> _Rows from a robot dataset_
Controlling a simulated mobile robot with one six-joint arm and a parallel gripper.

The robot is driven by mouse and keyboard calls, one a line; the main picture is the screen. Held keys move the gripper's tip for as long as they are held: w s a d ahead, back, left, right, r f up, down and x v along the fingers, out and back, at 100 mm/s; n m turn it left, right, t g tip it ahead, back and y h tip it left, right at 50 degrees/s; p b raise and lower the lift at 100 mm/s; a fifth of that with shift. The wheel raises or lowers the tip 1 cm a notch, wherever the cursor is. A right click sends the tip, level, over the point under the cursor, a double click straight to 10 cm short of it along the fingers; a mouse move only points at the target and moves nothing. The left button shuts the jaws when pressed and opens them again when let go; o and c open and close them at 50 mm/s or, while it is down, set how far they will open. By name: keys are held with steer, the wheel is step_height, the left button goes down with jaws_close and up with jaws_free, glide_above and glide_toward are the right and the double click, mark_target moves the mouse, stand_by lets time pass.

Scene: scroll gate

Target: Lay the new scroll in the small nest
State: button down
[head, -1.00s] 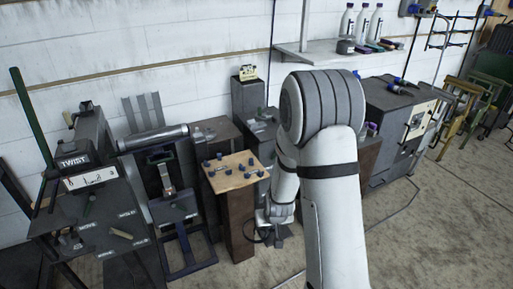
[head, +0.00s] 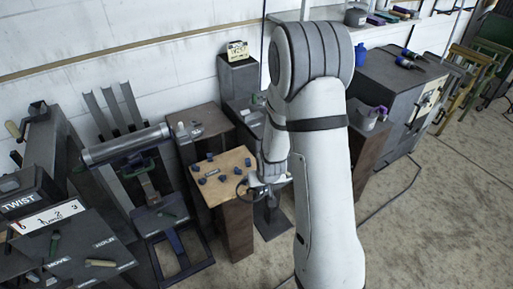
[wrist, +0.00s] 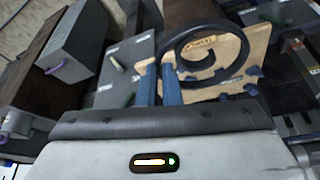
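My gripper (wrist: 161,72) shows two blue fingers in the wrist view, close together on the near edge of a dark ring-like scroll (wrist: 245,50). The scroll has a curl inside it and overlaps the wooden board (wrist: 262,45) behind it. In the head view the scroll (head: 238,189) is a thin dark loop beside my gripper (head: 262,186), at the right edge of the board (head: 236,160). The board has several blue blocks and tops a brown post. I cannot tell which blocks form the small nest, nor the scroll's height above the board.
A TWIST machine (head: 28,195) and a grey roller (head: 125,145) stand left. A brown pedestal (head: 205,118) stands behind the board, and a grey cabinet (head: 385,90) stands right. My arm covers much of the middle. Open floor (head: 440,220) lies at lower right.

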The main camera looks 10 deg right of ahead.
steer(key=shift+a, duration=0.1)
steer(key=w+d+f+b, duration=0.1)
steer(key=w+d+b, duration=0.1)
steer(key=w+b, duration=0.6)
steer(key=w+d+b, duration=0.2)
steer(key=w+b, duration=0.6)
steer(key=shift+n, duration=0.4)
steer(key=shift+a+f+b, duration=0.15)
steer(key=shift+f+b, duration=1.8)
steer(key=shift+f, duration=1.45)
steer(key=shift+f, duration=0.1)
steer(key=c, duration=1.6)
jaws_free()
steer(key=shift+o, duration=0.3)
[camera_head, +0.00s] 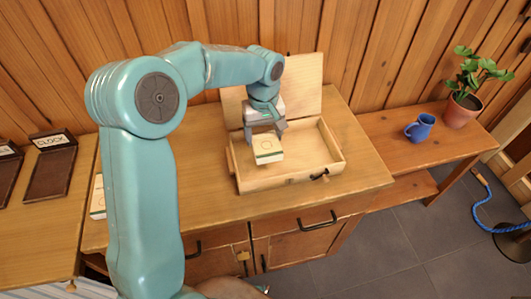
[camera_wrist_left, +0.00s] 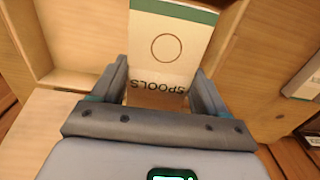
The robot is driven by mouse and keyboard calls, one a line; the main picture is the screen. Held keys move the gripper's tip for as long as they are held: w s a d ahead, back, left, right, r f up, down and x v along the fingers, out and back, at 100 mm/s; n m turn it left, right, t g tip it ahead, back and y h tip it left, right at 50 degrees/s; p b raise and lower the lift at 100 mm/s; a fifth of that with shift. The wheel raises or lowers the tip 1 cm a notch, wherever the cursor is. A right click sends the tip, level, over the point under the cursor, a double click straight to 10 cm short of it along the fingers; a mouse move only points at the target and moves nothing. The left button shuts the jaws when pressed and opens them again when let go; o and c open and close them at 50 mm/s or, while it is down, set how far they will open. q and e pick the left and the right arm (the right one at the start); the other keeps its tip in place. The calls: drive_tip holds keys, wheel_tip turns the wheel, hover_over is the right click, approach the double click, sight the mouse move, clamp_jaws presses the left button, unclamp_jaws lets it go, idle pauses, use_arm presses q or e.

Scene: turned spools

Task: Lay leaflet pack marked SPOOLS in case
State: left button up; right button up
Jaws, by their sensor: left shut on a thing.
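The leaflet pack marked SPOOLS (camera_head: 268,151) is cream with a green end band and a ring on its face. My left gripper (camera_head: 265,131) is shut on it and holds it over the wooden case (camera_head: 245,181). In the left wrist view the pack (camera_wrist_left: 172,48) sits between the fingers of my left gripper (camera_wrist_left: 160,88), with its lettering upside down. The case stands on the wooden cabinet with its lid open at the back, and its visible floor looks bare. Whether the pack touches the case floor is hard to tell. My right gripper is not in view.
Another pale pack (camera_head: 98,197) lies on the cabinet at the left, partly behind my arm. A brown tray labelled CLOCK (camera_head: 51,172) is on the left surface. A blue mug (camera_head: 420,127) and a potted plant (camera_head: 462,109) stand on the right bench.

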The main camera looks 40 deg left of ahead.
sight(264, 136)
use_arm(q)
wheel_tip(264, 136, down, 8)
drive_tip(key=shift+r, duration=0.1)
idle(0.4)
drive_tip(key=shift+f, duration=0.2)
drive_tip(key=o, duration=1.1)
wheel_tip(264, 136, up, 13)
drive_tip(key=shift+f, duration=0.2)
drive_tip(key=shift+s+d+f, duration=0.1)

> _Goal_
From the data above, write out everything exactly except the pictures.

> _Output of the exercise_
Controlling a simulated mobile robot with one six-joint arm and a parallel gripper.

The robot is driven by mouse and keyboard calls, one a line; the main picture is the screen. Held keys move the gripper's tip for as long as they are held: w s a d ahead, back, left, right, r f up, down and x v along the fingers, out and back, at 100 mm/s; n m turn it left, right, t g tip it ahead, back and y h tip it left, right at 50 degrees/s; p b raise and lower the lift at 100 mm/s; a fifth of that with shift. The wheel raises or lowers the tip 1 cm a notch, wherever the cursor is. A right click sends the tip, level, over the point under the cursor, a double click straight to 10 cm short of it along the fingers; a mouse move only points at the target and moves nothing. The left button shuts the jaws when pressed and opens them again when let go; o and c open and close them at 50 mm/s or, while it is down, set how far they will open. By name: keys are held with steer, the wheel is step_height, the left button goes down with jaws_close and up with jaws_free, glide_above and glide_toward are the right and the double click, mark_target moves the mouse, stand_by lets time pass.

Scene: scroll gate

Target: Lay the new scroll in the small nest
State: button down
[head, -1.00s] 
[head, +0.00s] 
[wrist, +0.00s] 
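My gripper (wrist: 161,72) shows two blue fingers in the wrist view, close together on the near edge of a dark ring-like scroll (wrist: 245,50). The scroll has a curl inside it and overlaps the wooden board (wrist: 262,45) behind it. In the head view the scroll (head: 238,189) is a thin dark loop beside my gripper (head: 262,186), at the right edge of the board (head: 236,160). The board has several blue blocks and tops a brown post. I cannot tell which blocks form the small nest, nor the scroll's height above the board.
A TWIST machine (head: 28,195) and a grey roller (head: 125,145) stand left. A brown pedestal (head: 205,118) stands behind the board, and a grey cabinet (head: 385,90) stands right. My arm covers much of the middle. Open floor (head: 440,220) lies at lower right.

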The main camera looks 10 deg right of ahead.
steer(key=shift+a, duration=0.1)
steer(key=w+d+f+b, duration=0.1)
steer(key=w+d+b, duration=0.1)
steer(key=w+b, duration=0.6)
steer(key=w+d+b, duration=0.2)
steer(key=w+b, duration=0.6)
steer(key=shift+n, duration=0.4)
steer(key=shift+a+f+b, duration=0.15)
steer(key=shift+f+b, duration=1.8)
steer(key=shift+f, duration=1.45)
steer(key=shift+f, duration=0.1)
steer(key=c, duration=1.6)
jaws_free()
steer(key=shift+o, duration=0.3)
[camera_head, +0.00s] 
[camera_wrist_left, +0.00s] 
The robot is driven by mouse and keyboard calls, one a line; the main picture is the screen. Held keys move the gripper's tip for as long as they are held: w s a d ahead, back, left, right, r f up, down and x v along the fingers, out and back, at 100 mm/s; n m turn it left, right, t g tip it ahead, back and y h tip it left, right at 50 degrees/s; p b raise and lower the lift at 100 mm/s; a fifth of that with shift. The wheel raises or lowers the tip 1 cm a notch, wherever the cursor is. A right click sends the tip, level, over the point under the cursor, a double click straight to 10 cm short of it along the fingers; a mouse move only points at the target and moves nothing. The left button shuts the jaws when pressed and opens them again when let go; o and c open and close them at 50 mm/s or, while it is down, set how far they will open. q and e pick the left and the right arm (the right one at the start); the other keeps its tip in place. The calls: drive_tip holds keys, wheel_tip turns the wheel, hover_over is the right click, approach the double click, sight the mouse move, clamp_jaws presses the left button, unclamp_jaws lets it go, idle pauses, use_arm presses q or e.

Scene: turned spools

Task: Lay leaflet pack marked SPOOLS in case
State: left button up; right button up
Jaws, by their sensor: left shut on a thing.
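The leaflet pack marked SPOOLS (camera_head: 268,151) is cream with a green end band and a ring on its face. My left gripper (camera_head: 265,131) is shut on it and holds it over the wooden case (camera_head: 245,181). In the left wrist view the pack (camera_wrist_left: 172,48) sits between the fingers of my left gripper (camera_wrist_left: 160,88), with its lettering upside down. The case stands on the wooden cabinet with its lid open at the back, and its visible floor looks bare. Whether the pack touches the case floor is hard to tell. My right gripper is not in view.
Another pale pack (camera_head: 98,197) lies on the cabinet at the left, partly behind my arm. A brown tray labelled CLOCK (camera_head: 51,172) is on the left surface. A blue mug (camera_head: 420,127) and a potted plant (camera_head: 462,109) stand on the right bench.

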The main camera looks 40 deg left of ahead.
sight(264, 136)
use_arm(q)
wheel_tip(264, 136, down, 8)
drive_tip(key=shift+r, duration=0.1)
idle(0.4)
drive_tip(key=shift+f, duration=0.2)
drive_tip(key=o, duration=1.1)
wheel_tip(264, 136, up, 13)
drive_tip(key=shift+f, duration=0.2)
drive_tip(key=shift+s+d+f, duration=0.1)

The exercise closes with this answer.